◆ What the task asks:
Retype exactly the lines that start at the line with "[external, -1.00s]" and end at the final line, both included, and leave out every picture.
· · · · · · ·
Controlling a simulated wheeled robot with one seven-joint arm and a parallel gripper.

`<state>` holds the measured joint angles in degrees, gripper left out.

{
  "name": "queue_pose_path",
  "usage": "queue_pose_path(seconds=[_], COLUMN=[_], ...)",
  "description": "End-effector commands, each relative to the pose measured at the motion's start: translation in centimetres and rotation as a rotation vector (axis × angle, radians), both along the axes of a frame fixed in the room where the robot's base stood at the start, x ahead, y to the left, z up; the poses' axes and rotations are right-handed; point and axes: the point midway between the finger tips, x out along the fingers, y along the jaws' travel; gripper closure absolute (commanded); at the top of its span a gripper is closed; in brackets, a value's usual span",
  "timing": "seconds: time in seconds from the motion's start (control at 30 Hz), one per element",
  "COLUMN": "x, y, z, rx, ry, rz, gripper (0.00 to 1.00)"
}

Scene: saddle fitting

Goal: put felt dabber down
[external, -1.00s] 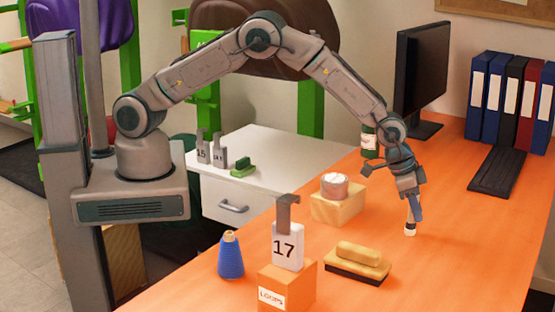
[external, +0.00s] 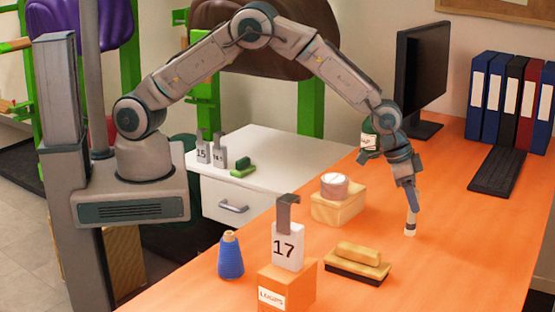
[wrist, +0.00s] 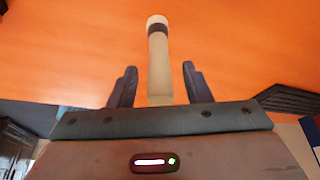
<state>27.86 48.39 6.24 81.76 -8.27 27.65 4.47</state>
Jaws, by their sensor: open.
· · · · · · ·
◆ Correct output:
[external, -1.00s] 
[external, +0.00s] 
[wrist, +0.00s] 
<state>27.86 48.39 6.24 81.76 -8.27 27.65 4.47</state>
Jaws, by their sensor: open.

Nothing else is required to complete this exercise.